Kurz vor unserem Auftritt erzählte mir ein Bekannter, der eine israelische Jazzband zum selben Festival nach Perm gebracht hatte, von einer geplanten Ausstellungseröffnung, die genau während unserer Bühnenzeit stattfinden sollte. Im Jahr 2014 sollte in Sotschi die olympischen Winter-Spiele stattfinden, und dieser Anlass inspirierte den Künstler Wassili Slonow dazu, eine Serie satirischer Plakate zu gestalten, die die Olympiagäste humorvoll begrüßen sollten.
Im Internet waren einige der neuesten Arbeiten Slonows im Umlauf, die alle mit dem Schriftzug „Welcome to Sochi 2014“ versehen waren. Auf einem dieser Werke waren die olympischen Ringe aus Stacheldraht dargestellt, während auf einem anderen ein weißes Bärchen mit dem Gesicht von Stalin zu sehen war. Ich versprach, direkt nach unserem Konzert zur Vernissage zu kommen. Neunzig Minuten später war ich da – und stand vor verschlossenen Türen. Die Ausstellung wurde von den örtlichen Behörden zugemacht.

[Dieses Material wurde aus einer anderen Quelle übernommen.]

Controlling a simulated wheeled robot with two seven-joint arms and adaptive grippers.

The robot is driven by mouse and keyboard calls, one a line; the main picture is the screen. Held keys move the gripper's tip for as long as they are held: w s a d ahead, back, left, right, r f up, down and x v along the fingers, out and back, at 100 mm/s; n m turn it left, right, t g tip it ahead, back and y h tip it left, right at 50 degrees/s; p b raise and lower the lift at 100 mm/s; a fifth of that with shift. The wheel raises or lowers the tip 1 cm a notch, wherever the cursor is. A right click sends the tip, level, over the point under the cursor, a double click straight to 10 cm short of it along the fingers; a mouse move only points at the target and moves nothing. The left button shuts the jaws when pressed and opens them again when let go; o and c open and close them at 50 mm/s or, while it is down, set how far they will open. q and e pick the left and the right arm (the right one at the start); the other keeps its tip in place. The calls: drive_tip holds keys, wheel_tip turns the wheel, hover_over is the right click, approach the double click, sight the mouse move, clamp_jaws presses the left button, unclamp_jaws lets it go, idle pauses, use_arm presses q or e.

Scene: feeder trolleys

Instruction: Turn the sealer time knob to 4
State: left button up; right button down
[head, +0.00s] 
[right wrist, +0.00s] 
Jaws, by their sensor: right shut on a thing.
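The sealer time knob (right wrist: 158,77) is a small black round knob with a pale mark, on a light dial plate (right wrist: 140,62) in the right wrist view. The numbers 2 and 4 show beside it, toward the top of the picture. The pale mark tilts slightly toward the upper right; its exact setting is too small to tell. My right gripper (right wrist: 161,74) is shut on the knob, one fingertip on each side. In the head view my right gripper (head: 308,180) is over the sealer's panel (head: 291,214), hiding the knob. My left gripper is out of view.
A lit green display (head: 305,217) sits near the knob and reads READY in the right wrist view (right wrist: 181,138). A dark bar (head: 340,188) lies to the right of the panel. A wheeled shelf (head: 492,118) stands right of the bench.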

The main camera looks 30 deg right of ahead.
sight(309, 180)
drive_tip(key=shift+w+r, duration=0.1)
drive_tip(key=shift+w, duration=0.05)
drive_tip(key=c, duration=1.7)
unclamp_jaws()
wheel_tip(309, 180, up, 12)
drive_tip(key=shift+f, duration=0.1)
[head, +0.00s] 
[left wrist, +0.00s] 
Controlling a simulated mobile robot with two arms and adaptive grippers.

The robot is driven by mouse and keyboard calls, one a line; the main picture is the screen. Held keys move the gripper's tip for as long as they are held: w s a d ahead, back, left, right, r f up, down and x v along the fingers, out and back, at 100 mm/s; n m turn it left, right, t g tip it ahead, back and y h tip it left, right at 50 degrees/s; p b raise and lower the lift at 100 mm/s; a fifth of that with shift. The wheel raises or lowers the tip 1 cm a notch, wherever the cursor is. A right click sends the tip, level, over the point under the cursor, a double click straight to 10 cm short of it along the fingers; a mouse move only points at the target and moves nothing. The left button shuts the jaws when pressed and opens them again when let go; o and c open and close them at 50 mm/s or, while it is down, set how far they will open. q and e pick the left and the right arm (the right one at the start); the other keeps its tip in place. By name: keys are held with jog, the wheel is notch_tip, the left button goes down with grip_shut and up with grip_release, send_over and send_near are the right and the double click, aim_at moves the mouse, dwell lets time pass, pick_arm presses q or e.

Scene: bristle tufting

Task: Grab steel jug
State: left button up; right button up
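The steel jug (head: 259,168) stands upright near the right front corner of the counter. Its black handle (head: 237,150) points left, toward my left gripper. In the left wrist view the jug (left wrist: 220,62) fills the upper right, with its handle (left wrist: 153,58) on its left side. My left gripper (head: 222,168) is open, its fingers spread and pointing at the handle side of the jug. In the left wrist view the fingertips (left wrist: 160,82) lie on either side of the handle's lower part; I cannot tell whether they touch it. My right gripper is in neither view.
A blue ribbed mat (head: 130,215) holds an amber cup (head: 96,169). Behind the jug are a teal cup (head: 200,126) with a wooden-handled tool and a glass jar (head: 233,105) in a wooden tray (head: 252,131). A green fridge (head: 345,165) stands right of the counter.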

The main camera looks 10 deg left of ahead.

Mein Bild von russland war offensichtlich falsch. Das repressive System funktionierte äußerst effektiv, und die Opposition wurde konsequent unterdrückt und zerstört. Beim Rückflug nach Berlin verspürte ich eine enorme Erleichterung. Mittlerweile sind zehn Jahre vergangen, und nach wie vor kann ich mir nicht vorstellen, erneut nach russland zu reisen.